A block of data
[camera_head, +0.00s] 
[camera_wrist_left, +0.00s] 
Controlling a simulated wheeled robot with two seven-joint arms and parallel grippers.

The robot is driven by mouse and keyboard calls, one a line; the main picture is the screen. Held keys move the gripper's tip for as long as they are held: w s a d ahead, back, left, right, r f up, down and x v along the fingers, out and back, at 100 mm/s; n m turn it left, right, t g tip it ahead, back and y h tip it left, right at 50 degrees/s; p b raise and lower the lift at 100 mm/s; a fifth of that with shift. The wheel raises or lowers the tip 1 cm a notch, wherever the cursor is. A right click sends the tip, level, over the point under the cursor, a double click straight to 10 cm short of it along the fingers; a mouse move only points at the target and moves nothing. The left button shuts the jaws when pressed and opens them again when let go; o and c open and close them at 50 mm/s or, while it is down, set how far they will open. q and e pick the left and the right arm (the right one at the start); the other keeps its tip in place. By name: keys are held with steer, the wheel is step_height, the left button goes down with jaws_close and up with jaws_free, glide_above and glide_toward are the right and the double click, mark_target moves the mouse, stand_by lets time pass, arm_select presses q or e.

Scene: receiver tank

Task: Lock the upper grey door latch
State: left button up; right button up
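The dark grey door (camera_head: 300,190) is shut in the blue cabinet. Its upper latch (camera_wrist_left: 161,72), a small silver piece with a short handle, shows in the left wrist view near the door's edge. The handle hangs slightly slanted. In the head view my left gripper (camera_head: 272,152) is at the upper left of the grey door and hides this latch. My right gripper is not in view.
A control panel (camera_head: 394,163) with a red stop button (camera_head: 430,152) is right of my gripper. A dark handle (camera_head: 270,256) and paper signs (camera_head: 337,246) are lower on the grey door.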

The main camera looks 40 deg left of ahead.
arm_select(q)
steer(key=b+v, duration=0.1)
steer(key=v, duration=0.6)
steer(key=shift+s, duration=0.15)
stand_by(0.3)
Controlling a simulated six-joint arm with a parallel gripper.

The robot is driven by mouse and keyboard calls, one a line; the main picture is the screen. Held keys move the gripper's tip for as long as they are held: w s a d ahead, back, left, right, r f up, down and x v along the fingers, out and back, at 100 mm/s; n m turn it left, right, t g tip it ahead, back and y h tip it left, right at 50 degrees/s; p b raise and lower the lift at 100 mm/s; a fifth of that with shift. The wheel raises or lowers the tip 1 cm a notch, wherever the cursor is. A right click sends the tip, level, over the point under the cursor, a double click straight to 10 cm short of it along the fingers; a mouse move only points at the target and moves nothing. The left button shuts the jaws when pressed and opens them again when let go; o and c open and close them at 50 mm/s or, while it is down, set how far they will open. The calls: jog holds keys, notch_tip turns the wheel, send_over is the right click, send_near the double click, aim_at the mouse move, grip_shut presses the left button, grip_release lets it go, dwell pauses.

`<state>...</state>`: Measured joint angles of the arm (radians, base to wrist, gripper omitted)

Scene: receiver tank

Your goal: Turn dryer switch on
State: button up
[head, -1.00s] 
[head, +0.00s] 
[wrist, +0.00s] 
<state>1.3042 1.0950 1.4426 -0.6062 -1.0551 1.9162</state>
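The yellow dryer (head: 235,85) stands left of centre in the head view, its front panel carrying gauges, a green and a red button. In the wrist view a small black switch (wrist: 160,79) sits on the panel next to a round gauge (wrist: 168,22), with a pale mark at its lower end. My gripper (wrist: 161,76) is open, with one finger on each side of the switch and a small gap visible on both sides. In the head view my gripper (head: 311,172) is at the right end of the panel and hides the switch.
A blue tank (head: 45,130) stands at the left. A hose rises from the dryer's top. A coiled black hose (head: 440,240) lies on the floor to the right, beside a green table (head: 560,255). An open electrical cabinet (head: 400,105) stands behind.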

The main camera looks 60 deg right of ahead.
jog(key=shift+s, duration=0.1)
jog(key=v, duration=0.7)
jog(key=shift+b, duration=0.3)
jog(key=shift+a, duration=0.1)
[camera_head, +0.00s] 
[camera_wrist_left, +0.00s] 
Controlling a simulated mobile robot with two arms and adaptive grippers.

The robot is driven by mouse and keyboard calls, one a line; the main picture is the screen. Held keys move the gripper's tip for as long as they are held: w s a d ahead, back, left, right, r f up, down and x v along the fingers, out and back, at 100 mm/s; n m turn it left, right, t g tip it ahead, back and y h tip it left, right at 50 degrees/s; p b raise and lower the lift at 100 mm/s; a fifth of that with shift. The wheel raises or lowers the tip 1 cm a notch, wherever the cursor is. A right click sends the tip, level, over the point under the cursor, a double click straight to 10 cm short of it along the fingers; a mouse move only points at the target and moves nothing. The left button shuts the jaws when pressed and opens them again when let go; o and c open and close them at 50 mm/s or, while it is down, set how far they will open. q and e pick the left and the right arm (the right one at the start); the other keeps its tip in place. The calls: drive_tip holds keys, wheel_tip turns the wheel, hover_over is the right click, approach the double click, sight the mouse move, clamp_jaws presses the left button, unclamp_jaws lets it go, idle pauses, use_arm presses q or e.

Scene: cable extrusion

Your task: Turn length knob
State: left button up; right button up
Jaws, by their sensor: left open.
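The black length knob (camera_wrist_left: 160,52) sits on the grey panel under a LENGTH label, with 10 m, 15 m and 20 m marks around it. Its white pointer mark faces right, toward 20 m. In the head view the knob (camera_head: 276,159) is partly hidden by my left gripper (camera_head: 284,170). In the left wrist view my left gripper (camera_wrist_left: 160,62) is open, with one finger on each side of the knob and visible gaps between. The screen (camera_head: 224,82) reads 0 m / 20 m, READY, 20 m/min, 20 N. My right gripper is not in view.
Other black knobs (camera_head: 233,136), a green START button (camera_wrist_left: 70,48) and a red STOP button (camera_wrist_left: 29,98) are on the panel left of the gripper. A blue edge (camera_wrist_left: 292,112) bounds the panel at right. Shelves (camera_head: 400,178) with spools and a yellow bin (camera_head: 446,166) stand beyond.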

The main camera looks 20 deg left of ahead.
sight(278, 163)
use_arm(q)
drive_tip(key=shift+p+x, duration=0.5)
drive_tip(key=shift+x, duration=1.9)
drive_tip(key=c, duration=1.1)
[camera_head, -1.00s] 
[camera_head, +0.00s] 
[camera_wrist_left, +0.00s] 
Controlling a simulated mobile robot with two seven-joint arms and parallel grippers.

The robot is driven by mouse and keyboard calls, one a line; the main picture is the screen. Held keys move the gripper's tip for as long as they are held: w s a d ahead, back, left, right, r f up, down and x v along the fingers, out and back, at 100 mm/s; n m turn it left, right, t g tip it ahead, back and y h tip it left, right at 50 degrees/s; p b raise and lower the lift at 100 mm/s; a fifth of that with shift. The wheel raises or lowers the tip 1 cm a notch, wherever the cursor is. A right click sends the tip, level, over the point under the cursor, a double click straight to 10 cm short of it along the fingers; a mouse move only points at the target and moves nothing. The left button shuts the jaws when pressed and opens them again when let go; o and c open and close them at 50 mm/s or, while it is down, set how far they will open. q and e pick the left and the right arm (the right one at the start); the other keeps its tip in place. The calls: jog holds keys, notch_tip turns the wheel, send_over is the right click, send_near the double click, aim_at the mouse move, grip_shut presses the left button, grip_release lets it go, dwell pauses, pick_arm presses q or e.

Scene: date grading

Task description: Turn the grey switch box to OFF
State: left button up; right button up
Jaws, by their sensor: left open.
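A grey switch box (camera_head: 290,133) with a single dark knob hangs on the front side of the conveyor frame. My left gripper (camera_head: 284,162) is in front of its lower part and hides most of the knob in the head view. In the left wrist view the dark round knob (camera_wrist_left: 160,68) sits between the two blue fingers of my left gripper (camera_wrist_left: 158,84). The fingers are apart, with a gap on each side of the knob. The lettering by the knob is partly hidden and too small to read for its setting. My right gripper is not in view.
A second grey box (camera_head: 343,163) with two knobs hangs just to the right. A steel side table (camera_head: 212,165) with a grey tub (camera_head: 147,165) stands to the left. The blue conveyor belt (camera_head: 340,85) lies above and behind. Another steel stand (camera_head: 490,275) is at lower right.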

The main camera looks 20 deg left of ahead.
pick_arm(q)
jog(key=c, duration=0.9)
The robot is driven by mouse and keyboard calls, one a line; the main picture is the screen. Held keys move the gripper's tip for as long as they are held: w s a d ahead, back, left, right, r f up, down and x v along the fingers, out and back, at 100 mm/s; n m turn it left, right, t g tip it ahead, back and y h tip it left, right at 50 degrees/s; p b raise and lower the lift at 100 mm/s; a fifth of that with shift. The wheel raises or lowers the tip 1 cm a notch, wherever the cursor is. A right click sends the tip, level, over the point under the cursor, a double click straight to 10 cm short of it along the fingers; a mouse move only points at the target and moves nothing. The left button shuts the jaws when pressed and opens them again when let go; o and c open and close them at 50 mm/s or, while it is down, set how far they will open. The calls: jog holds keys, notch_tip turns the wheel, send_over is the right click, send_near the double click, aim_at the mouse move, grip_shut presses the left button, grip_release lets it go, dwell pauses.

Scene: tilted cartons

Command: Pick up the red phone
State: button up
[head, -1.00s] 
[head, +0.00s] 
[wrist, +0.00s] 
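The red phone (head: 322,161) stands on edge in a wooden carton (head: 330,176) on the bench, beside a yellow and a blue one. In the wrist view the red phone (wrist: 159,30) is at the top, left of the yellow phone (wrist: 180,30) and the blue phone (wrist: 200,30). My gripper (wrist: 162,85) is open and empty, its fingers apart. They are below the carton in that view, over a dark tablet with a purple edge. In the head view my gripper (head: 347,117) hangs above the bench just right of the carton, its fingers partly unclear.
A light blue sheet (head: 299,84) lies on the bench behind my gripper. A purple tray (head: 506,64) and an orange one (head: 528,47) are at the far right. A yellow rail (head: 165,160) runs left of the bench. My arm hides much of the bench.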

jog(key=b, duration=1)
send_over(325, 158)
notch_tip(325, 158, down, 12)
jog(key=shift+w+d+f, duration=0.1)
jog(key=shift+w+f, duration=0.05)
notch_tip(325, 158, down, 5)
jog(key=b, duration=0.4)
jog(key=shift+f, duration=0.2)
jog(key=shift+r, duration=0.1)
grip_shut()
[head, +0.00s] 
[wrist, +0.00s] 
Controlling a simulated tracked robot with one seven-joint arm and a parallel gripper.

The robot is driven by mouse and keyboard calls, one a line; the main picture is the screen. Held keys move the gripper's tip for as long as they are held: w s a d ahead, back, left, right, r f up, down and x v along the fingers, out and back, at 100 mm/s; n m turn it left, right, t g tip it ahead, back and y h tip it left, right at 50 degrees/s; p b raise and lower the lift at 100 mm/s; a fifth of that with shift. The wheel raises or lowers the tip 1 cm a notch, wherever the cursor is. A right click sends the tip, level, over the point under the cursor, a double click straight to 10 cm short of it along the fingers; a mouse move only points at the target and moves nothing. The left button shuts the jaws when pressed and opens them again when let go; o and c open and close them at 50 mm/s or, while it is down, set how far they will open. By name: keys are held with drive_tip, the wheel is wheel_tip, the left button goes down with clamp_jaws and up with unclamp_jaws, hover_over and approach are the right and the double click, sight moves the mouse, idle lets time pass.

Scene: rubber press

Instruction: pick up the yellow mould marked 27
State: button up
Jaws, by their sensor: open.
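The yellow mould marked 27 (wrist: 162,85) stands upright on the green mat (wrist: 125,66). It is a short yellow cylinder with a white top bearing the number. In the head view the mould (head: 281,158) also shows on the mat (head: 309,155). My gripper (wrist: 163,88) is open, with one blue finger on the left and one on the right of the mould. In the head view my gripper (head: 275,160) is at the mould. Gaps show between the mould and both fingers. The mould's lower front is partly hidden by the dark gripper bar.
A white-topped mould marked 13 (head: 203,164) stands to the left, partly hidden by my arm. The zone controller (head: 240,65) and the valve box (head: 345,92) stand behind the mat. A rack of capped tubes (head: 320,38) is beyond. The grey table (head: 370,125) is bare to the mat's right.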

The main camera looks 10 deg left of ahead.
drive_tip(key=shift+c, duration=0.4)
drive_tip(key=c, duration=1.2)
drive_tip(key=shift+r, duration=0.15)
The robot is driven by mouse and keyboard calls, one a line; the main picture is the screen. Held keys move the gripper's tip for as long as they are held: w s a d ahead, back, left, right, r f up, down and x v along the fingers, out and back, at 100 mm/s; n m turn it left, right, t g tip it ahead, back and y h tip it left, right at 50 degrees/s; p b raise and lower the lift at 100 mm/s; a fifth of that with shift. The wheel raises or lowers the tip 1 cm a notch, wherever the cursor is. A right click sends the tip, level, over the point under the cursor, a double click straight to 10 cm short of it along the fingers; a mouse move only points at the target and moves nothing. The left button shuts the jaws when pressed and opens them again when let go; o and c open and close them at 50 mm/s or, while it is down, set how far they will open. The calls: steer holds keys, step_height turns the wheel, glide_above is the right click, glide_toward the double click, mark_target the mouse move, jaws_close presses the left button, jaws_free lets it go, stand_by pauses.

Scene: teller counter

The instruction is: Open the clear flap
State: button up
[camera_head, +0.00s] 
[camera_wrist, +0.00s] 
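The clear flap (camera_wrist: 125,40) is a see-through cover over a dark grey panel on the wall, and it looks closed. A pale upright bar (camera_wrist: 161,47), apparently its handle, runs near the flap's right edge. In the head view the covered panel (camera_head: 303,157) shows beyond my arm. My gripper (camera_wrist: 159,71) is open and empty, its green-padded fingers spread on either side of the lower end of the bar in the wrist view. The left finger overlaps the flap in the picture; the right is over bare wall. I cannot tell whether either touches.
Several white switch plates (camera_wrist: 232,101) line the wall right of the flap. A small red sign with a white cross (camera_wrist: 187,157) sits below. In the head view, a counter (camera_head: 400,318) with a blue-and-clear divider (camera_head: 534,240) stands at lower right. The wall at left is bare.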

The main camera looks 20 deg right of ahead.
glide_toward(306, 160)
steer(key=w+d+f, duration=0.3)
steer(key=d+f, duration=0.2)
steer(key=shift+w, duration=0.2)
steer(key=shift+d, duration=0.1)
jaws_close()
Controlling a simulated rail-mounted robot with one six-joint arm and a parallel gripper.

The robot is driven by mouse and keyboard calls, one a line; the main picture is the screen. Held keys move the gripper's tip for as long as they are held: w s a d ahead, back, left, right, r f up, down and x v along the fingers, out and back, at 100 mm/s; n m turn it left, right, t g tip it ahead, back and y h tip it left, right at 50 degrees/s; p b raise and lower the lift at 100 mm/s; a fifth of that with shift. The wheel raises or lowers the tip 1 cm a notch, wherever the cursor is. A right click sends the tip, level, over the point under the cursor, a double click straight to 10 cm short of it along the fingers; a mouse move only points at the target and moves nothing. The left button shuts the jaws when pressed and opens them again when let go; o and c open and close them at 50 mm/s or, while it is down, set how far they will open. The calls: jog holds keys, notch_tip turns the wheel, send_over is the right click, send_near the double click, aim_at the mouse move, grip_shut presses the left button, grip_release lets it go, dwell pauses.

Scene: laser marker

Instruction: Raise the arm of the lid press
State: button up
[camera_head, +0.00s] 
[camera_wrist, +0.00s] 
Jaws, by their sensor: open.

§ What you should do
Look through the material above. Copy each line where the word "mobile" appears.

§ Output for this exercise
Controlling a simulated mobile robot with two arms and adaptive grippers.
Controlling a simulated mobile robot with two seven-joint arms and parallel grippers.

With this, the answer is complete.